----- MATERIAL PROVIDED -----
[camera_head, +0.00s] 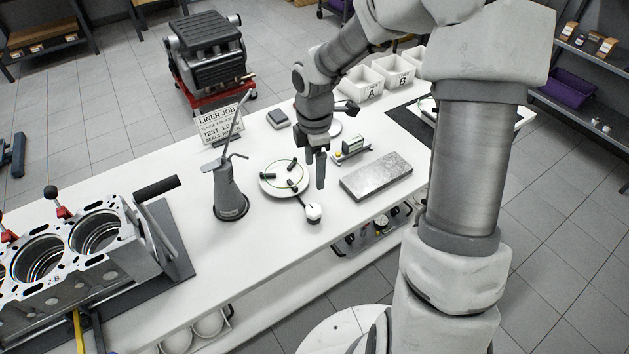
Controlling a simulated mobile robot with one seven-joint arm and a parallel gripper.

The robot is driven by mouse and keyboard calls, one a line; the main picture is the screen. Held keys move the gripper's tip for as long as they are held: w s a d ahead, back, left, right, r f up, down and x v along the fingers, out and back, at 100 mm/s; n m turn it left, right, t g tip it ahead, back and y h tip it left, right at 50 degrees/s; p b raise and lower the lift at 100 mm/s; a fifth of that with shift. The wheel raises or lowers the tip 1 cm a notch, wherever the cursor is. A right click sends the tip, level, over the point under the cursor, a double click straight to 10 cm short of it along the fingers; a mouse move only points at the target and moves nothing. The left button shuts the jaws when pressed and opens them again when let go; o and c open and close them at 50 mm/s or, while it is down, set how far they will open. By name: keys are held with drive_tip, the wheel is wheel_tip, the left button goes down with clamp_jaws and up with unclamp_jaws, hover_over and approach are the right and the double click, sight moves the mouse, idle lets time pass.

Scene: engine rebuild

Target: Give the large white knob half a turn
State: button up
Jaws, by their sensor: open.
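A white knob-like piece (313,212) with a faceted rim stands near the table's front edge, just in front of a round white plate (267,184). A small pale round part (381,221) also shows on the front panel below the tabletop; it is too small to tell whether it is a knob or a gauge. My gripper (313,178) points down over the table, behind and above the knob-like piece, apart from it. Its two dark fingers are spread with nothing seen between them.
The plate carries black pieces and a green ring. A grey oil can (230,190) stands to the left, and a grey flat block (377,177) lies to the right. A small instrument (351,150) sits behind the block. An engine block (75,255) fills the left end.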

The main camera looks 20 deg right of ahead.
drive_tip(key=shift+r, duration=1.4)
-----
**WORK TO COMPLETE**
Reproduce each line exactly, please, except for any pictures.

**THE ANSWER**
[camera_head, +0.00s] 
Controlling a simulated mobile robot with one seven-joint arm and a parallel gripper.

The robot is driven by mouse and keyboard calls, one a line; the main picture is the screen. Held keys move the gripper's tip for as long as they are held: w s a d ahead, back, left, right, r f up, down and x v along the fingers, out and back, at 100 mm/s; n m turn it left, right, t g tip it ahead, back and y h tip it left, right at 50 degrees/s; p b raise and lower the lift at 100 mm/s; a fifth of that with shift. The wheel raises or lowers the tip 1 cm a notch, wherever the cursor is. A right click sends the tip, level, over the point under the cursor, a double click straight to 10 cm short of it along the fingers; a mouse move only points at the target and moves nothing. The left button shuts the jaws when pressed and opens them again when let go; o and c open and close them at 50 mm/s or, while it is down, set how far they will open. By name: keys are held with drive_tip, the wheel is wheel_tip, the left button goes down with clamp_jaws and up with unclamp_jaws, hover_over and approach are the right and the double click, sight moves the mouse, idle lets time pass.

Scene: engine rebuild

Target: Give the large white knob half a turn
State: button up
Jaws, by their sensor: open.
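A white knob-like piece (313,212) with a faceted rim stands near the table's front edge, just in front of a round white plate (267,184). A small pale round part (381,221) also shows on the front panel below the tabletop; it is too small to tell whether it is a knob or a gauge. My gripper (313,178) points down over the table, behind and above the knob-like piece, apart from it. Its two dark fingers are spread with nothing seen between them.
The plate carries black pieces and a green ring. A grey oil can (230,190) stands to the left, and a grey flat block (377,177) lies to the right. A small instrument (351,150) sits behind the block. An engine block (75,255) fills the left end.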

The main camera looks 20 deg right of ahead.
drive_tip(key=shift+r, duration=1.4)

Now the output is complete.